The reason I ask is that I'm writing a program on an embedded device that basically performs a sequence of operations on some chunk of data, where the output of one operation is send off as the input of the next operation. I would like to know how linux (bash) handles this so please give me a general answer, not specifically what happens when I run "cat file.txt | tail -20".
EDIT: Shog9 pointed out a relevant Wikipedia Article, this didn't lead me directly to the article but it helped me find this: http://en.wikipedia.org/wiki/Pipeline_%28Unix%29#Implementation which did have the information I was looking for.
I'm sorry for not making myself clear. Of course you're using a pipe and of course you're using stdin and stdout of the respective parts of the command.

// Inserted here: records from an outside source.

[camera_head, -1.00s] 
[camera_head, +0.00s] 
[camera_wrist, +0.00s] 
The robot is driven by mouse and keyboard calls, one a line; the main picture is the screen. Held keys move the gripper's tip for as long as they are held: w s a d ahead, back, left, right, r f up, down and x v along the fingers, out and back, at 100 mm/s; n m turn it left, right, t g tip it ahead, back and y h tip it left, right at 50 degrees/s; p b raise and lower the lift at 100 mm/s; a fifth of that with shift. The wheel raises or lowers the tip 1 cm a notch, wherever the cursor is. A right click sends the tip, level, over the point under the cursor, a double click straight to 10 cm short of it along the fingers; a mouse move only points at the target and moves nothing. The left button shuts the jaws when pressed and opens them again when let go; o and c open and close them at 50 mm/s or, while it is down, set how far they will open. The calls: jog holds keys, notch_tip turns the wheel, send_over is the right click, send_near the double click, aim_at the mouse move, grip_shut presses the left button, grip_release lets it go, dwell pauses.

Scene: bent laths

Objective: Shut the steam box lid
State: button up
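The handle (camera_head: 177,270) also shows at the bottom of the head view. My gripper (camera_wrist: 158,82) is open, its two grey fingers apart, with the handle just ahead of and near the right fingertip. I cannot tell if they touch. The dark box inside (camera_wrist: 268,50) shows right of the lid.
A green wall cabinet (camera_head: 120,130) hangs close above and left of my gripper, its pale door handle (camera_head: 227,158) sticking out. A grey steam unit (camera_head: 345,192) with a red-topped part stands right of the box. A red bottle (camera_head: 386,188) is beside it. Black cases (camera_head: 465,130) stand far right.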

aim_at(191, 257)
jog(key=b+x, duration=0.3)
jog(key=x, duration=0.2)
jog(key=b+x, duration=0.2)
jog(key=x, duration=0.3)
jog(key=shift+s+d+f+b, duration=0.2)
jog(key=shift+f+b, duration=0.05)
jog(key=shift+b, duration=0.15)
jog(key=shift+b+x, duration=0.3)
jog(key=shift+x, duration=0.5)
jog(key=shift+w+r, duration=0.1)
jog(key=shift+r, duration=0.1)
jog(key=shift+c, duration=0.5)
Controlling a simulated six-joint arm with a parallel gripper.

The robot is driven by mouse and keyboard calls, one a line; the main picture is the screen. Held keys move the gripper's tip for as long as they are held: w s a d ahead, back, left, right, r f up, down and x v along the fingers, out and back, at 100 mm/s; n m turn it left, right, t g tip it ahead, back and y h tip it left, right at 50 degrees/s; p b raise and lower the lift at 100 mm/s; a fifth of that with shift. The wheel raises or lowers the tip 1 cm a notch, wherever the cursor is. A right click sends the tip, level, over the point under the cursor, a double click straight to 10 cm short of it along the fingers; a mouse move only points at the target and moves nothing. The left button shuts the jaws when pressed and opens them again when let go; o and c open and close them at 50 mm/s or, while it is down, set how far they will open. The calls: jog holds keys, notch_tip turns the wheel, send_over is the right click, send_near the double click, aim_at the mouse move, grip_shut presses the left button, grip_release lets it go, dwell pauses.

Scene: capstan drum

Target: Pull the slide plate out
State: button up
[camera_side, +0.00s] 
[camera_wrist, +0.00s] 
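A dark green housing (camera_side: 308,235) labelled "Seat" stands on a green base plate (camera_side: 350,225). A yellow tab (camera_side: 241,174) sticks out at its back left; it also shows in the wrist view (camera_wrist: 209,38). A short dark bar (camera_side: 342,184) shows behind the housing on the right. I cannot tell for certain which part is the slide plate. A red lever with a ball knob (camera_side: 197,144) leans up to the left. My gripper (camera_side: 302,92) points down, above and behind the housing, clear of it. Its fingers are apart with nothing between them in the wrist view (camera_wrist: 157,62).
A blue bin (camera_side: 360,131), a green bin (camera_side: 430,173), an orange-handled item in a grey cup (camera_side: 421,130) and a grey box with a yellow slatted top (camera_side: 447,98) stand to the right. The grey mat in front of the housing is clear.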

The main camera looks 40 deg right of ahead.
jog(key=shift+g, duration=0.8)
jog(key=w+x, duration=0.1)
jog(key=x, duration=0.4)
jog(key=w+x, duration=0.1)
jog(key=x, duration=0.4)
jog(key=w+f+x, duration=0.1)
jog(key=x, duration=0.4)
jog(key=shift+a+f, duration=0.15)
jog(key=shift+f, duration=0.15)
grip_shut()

I had assumed that was too obvious to state.
What I'm asking is how this is handled/implemented. Since both programs cannot run at once, how is data sent from stdin to stdout? What happens if the first program generates data significantly faster than the second program? Does the system just run the first command until either it's terminated or it's stdout buffer is full, and then move on to the next program, and so on in a loop until no more data is left to be processed or is there a more complicated mechanism?
I decided to write a slightly more detailed explanation.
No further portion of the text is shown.